11. Hausu, Nobuhiko Obayashi, 1977
It must be incredibly difficult to pull off a truly funny arthouse horror film, because Hausu remains one of the only quality attempts. Obayashi paid equal attention to packing as much humor and objective beauty into each frame, and Hausu, in effect, is both lyrical and hilarious, both gory and gorgeous. It’s a genre-bending victory, through and through.
10. Rubber, Quentin Dupieux, 2010
French thriller Rubber is the most gimmicky film on our list, but through pleasant cinematography and an enduring patience for silence, it transcends its simple conceit — a demonic tire goes on a killing spree, that’s it — and remains of the most memorable horror comedies ever made.
9. Ghostbusters, Ivan Reitman, (1984)
Now, the original Ghostbusters film leans dangerously close to being more of a comedy than it is a horror film, but the spook design, from Sigourney’s demon eyes to the uncanny puppets in the film’s final act, speak to Reitman’s focus on writing and crafting the scariest jokester villains possible.
8. Cabin in the Woods, Drew Goddard, 2012
Cabin in the Woods had an uphill battle, lampooning horror movies in a cinematic landscape which had already enjoyed the Scream franchise, but boy did it deliver. The scene we’ve included is a shining example of how a plot twist can be simultaneously hilarious, gut-wrenching and horrific. Listen to that score again, too; something masterful and sadistic was at play in Cabin.
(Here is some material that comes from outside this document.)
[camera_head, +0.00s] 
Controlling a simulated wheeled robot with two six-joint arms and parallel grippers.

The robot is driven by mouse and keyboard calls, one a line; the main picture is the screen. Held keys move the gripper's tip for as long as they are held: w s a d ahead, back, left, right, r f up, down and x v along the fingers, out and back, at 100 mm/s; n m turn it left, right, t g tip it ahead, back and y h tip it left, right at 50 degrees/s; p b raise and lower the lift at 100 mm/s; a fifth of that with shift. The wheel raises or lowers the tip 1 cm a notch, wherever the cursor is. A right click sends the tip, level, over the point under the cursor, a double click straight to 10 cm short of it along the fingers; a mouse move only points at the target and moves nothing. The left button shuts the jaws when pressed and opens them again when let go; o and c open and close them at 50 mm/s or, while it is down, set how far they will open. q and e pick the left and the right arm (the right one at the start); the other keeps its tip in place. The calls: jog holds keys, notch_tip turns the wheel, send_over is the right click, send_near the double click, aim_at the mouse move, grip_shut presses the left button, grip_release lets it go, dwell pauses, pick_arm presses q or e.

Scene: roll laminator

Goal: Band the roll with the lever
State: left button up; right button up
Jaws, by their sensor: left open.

7. Re-Animator, Stuart Gordon, 1985
Gordon’s Re-Animator hits that sweet spot in narrative where everything is going to shit for a protagonist, and his audience knows that a) each development is going to break him and b) this will be the kind of story he can tell later in life, and it’ll seem hilarious at parties. The film uses devastating humor, and cartoonish gore, to get its point across.
6. Trolljegeren, André Øvredal, 2010
God damn, this film is enjoyable. It’s the most high fantasy leaning project on our list, which means a great deal of its joy comes from the slow reveal of its incredible, haunting monsters. Billed as The Trollhunter in the United States, Øvredal’s monster comedy is a triumph.
5. Shaun of the Dead, Edgar Wright, 2004
We’ve made it into the top five horror comedies ever, ever produced, folks. It should be no surprise that Edgar Wright’s Shaun of the Dead, the first installment in the Cornetto trilogy, appears high on our ranking. It made a household name out of Simon Pegg, and features the most memorable duo in horror history, Sean and Ed. It is truly a brutal, harrowing film, and it’s also chock full of gags so funny, you’ll split your sides open laughing. As in, your slippery guts will slide right out, you catch my drift? Just don’t say the zed-word.
4. What We Do In the Shadows, Jemaine Clement and Taika Waititi, 2014
If anyone was worried about Jemaine Clement’s career after his HBO series Flight of the Conchords ended, We What Do In the Shadows shut the skeptics up for good. Clement is at the top of his game working with comedic genius Waititi, and their vampire flick somehow finds novel horror and laughs in a well-explored genre.
3. Scream, Wes Craven, 1996
Wes Craven’s Scream is not only one of the greatest horror comedies; I’d personally venture to say that it’s one of the most perfect films ever made. Stuffed lovingly with meta-textual humor, Scream is more than a love letter to slasher films: it’s an intellectual, disturbing, and fun look at adolescent anxiety. Craven crafted iconic scenes out of lampooning already iconic images from horror cinema, and his film is absolutely timeless. Matthew Lillard’s performance as a manic rage clown remains one of the most compulsively watchable things to come out of the ‘90s.
2. Evil Dead 2: Dead By Dawn, Sam Raimi, 1987
This is how you do a horror sequel: you turn your beloved franchise on its head and lean so far into your own artistry that you and your star actor turn yourselves grotesquely inside out. If Raimi’s original Evil Dead was a classic nightmare, Evil Dead 2: Dead By Dawn is an outright fever dream, the kind you wake up from only to realize you’ve sweat out your organs and you’re standing on the street somewhere, having sleep-jumped out your bedroom window.
The film features a drawn-out, campy “laughing” scene, which we’ve included above, which gets right to the core of what makes horror comedy great: sometimes a laugh can feel grotesque and animal, and it can develop into something pleasant before slipping back into sounding sinister before many of us have any idea what’s happening.
1. An American Werewolf In London, John Landis, 1981
There will never be another horror comedy as perfectly rendered as John Landis’s classic, An American Werewolf In Paris. Really, any scene from the film would make an argumentative pull-out for our ranking, but we’ve opted to include Jack’s first post mortem appearance in lieu of the more heavily cited “werewolf transformation scene.”
Here we see two friends, speaking believably to each other about sex and death in a manner so natural, it’s easy to forget Landis is coaching them from just behind the camera. Horror is built out of scenarios that cannot, cannot be true, and yet they stay with us. The image of Jack’s tiny bit of ruptured neck skin flapping helplessly, gruesomely, and yet somehow comically, as the bearer tells his best friend to kill himself is really what horror comedy should be about: the intersection of what scares us and what delights us, happening right down in there deep under the skin where it hurts so good to scratch.